▸ **INSTRUCTIONS TO FOLLOW**:
What is to be printed is the span of lines starting at the one containing "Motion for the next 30" and ending at the one containing "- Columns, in", reproduced exactly with pictures left out.

▸ **DATASET CONTENT**:
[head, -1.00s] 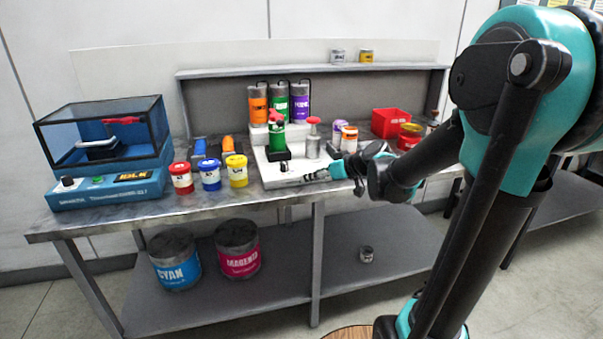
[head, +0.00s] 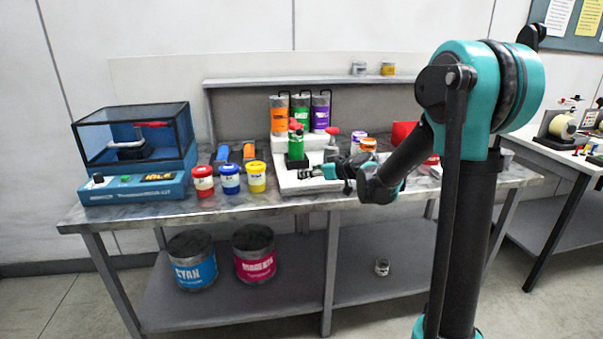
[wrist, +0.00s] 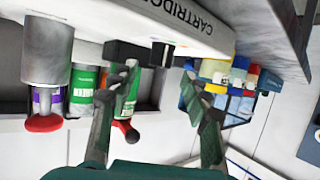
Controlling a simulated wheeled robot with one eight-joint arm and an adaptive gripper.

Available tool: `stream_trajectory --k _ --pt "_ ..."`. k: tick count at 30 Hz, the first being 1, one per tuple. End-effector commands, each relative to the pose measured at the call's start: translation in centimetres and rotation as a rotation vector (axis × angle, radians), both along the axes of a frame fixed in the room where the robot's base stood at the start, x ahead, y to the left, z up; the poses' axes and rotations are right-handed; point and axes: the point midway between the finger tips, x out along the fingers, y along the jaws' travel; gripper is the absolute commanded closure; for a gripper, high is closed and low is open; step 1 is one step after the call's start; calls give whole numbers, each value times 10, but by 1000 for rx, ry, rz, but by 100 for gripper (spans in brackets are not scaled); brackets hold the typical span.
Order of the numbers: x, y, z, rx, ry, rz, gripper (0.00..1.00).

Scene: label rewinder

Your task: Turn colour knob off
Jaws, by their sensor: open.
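The white cartridge unit (head: 296,187) stands on the bench and also shows upside down in the wrist view (wrist: 160,24). Two small black knob-like parts, one at left (wrist: 122,50) and one at right (wrist: 161,54), sit along its edge there; I cannot tell which is the colour knob or its setting. My gripper (wrist: 160,72) is open, its fingers apart and nothing seen between them. The right-hand knob appears in the gap just beyond the fingertips; contact is not clear. In the head view my gripper (head: 306,173) is over the unit's front, hiding part of it.
A blue machine (head: 134,160) is farther left. Floor before the bench is clear.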

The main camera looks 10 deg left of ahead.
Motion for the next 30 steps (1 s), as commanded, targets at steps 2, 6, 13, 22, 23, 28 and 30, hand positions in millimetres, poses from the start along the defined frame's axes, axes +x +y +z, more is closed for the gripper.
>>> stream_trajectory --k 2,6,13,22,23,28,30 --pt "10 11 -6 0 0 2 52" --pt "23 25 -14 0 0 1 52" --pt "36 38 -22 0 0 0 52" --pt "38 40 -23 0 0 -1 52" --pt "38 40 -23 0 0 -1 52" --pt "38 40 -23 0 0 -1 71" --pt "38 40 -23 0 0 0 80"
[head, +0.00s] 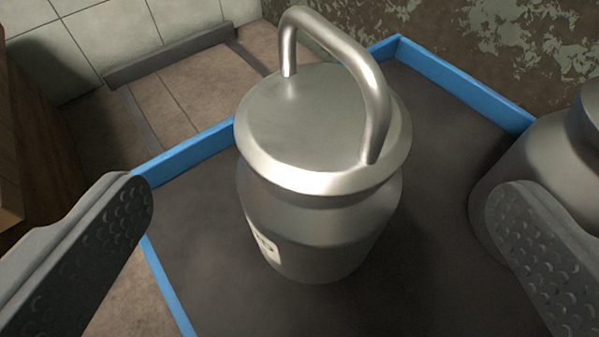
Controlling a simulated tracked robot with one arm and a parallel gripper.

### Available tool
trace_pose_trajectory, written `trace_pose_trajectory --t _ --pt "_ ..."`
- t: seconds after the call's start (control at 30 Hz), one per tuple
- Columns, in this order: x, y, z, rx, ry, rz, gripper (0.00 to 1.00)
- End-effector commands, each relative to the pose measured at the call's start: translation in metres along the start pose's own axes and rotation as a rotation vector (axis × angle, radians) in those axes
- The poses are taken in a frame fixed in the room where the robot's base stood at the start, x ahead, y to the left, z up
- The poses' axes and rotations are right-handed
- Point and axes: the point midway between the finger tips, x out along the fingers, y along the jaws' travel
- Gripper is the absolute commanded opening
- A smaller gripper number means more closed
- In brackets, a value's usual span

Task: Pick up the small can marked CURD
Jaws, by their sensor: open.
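A metal can (310,225) with a lid and an arched handle (350,70) stands upright in the middle of the head view. A white label (265,247) shows at its lower left, turned mostly away, and I cannot read its marking. My gripper (312,215) is open, with one finger (85,245) at the left and the other (535,255) at the right. The can is between and a little beyond the fingers, and neither finger appears to touch it.
The can stands on a dark tray (215,255) with a blue rim. A second metal can (535,165) stands at the right, partly behind my right finger. A brown wooden thing (30,140) is at the left edge. Tiled and mottled walls stand behind.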

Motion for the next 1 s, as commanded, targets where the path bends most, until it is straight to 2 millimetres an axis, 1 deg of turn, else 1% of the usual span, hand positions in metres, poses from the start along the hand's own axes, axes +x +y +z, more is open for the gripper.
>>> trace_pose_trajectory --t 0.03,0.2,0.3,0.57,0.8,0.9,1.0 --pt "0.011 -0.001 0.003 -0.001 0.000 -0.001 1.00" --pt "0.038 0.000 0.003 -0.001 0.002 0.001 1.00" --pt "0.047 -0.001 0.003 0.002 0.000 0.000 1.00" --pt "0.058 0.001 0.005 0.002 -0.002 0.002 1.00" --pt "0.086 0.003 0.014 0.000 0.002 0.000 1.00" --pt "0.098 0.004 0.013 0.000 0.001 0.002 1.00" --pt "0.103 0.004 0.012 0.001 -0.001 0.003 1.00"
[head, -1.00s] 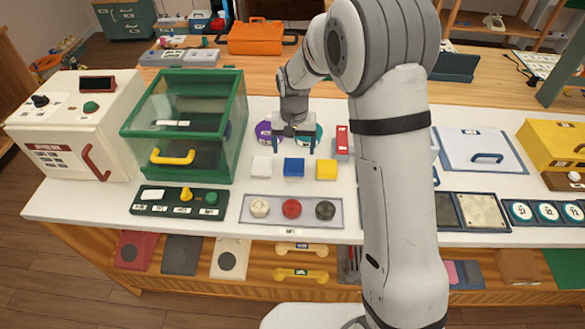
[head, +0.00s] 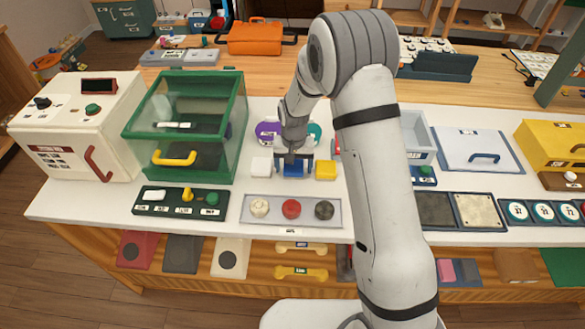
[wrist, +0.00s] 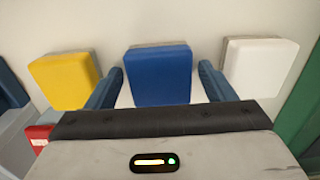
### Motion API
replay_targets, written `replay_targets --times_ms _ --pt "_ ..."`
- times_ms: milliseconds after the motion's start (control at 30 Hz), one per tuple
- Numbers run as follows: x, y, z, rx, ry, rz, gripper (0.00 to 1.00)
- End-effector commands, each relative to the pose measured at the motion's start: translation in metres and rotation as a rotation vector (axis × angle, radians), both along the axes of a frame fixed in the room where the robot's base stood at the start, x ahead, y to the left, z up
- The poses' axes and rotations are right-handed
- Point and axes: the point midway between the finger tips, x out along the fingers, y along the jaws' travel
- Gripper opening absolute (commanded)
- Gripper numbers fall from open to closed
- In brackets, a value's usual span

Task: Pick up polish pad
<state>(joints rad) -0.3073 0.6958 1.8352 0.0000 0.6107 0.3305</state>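Three small blocks that look like pads stand in a row on the white counter: white (head: 261,166), blue (head: 293,171) and yellow (head: 326,170). No readable label tells which is the polish pad. My gripper (head: 293,164) is low over the blue pad. In the wrist view the blue pad (wrist: 158,74) lies between the two fingers, with a small gap on each side. My gripper (wrist: 160,80) is open and empty. The yellow pad (wrist: 64,79) and white pad (wrist: 258,66) flank the fingers on their outer sides.
A tray (head: 246,214) with white, red and black knobs lies in front of the pads. A green-framed clear box (head: 240,110) stands to the left. A purple disc (head: 267,131) and a teal disc (head: 315,130) lie behind. My arm hides part of the counter to the right.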

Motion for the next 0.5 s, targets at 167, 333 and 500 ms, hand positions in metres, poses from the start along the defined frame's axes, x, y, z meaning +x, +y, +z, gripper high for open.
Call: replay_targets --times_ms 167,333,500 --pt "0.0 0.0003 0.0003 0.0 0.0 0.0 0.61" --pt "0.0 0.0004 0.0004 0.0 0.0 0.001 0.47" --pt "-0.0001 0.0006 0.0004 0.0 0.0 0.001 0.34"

▸ **REPLY**:
Motion for the next 30 steps (1 s), as commanded, targets at steps 2, 6, 13, 22, 23, 28 and 30, hand positions in millimetres, poses from the start along the defined frame's axes, axes +x +y +z, more is closed for the gripper.
>>> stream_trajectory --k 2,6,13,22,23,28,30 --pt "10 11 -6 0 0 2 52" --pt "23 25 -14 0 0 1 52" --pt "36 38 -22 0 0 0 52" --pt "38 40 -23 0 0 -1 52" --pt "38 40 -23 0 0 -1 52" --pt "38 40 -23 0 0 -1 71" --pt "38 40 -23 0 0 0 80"
[head, +0.00s] 
Controlling a simulated tracked robot with one arm and a parallel gripper.

### Available tool
trace_pose_trajectory, written `trace_pose_trajectory --t _ --pt "_ ..."`
- t: seconds after the call's start (control at 30 Hz), one per tuple
- Columns, in this order: x, y, z, rx, ry, rz, gripper (0.00 to 1.00)

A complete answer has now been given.